Felted soap makes a pretty gift that will last much longer than an uncovered bar of soap. The felt shrinks with the soap and at the end you’ll have a very handy ‘scrubby’.
You will need:
- Bar of soap – a rounded shape is easier to felt
- Piece of tutu net - approx 45cms x 45cms
- Water spray bottle
- Washing up liquid
- Merino wool top – plain or blended colours – approx 5g wool per bar of soap depending on its size
Choose a suitable work surface that will tolerate water – such as a kitchen worktop or sink draining board.
Half fill the water spray bottle with hot water and add a small dash of washing up liquid but do not shake the bottle otherwise you’ll get foam.

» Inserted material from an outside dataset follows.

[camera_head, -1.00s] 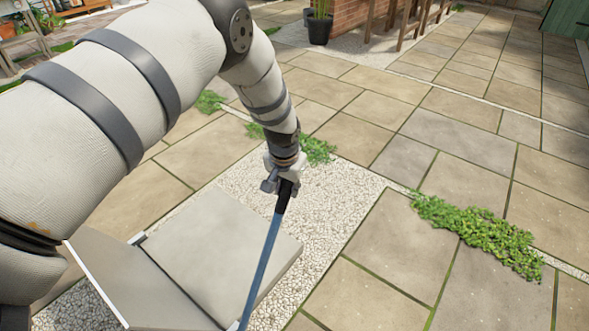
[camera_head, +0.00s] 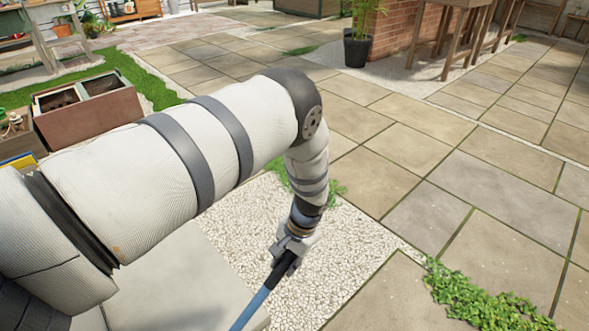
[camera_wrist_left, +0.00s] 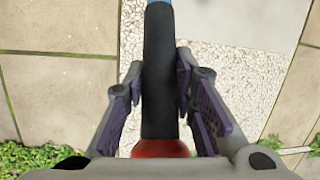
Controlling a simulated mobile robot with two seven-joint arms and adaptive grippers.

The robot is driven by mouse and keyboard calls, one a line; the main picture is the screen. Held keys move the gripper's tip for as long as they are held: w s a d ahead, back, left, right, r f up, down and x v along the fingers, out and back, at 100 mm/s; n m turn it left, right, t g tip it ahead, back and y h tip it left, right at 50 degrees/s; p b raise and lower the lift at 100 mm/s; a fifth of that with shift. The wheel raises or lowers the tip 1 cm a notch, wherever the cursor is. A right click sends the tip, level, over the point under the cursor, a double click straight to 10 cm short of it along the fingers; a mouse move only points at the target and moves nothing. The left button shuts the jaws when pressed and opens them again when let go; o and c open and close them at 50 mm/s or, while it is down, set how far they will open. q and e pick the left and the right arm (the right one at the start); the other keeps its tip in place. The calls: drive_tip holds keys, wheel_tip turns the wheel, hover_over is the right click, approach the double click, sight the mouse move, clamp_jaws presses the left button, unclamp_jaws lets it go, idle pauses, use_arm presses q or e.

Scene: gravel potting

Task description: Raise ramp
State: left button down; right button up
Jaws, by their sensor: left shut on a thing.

Place the tutu net on the work surface and put the bar of soap on it - mentally divide the net in half and place the soap in the middle of one half because you will need to fold the net over the soap later on.
Split a length of merino wool top, down the middle, lengthwise, to make two easy-to-use lengths. From one of these lengths, pull a fine tuft of wool by holding a length 8-10cms from the end, and with your other hand, grip the end of the length between your fingertips and your palm, then pull gently – if you pull too hard the wool will resist you.
Place the first tuft of wool on the soap, as shown in the photo.
Then place more fine tufts of wool, in a criss-cross fashion, until the bar of soap is lightly covered as shown. It’s important not to make the layers too thick.
Fold the net over to cover the soap. Spray water onto the soap, through the net, until it’s wet but not sopping. Carefully press the wool onto the top of the soap, taking care not to move the fibres, then press the sides gently.
Turn the whole thing over, then carefully peel the net away from the top of the soap, releasing any trapped fibres. Wrap the fringe of fibres up onto and over the top of the soap – don’t worry that it’s not covered completely by the wool.
Now cover this side of the soap with a fine layer of criss-cross tufts of wool the same as you did the other side. Fold the net over to cover the soap. Spray water onto the soap, through the net, until it’s wet but not sopping. Carefully press the wool onto the top of the soap, taking care not to move the fibres, then press the sides gently.
Turn the whole thing over, and carefully peel the net away from the top of the soap, releasing any trapped fibres. Wrap the fringe of fibres onto the top of the soap.
You now have a layer of wool on both sides of the bar of soap.
Repeat steps 1-5 so that you have two layers of wool on each side of the bar of soap. You can use plain or blended colours of merino wool.
Now that the bar of soap is neatly covered with two layers of wool, wrap it snugly in the net and gently rub with your fingertips, in delicate circles with very little pressure.
Go all over the bar of soap for a couple of minutes, then peel the net off and re-wrap for another couple of minutes rubbing, gradually increasing the pressure.
Continue until the fibres are stable i.e. they are no longer moving about.
When the fibres no longer move about, remove the net and rub the soap, as if you were washing your hands, until the wool feels firm and snug around the soap. Start gently and gradually increase the pressure.
Give it a quick dip in a bowl of cold water, then put it to dry.
You can place it on a sponge or you can make a drying rack by placing stiff, plastic mesh over a cake cooling tray.
When it’s dry, wrap some pretty cord or ribbon around it.
You can cover pebbles in the same way as you cover soap. Some white tussah silk (used sparingly) was added to give the impression of veins, but white merino wool could be used instead. The felted pebbles make lovely paperweights or ornaments.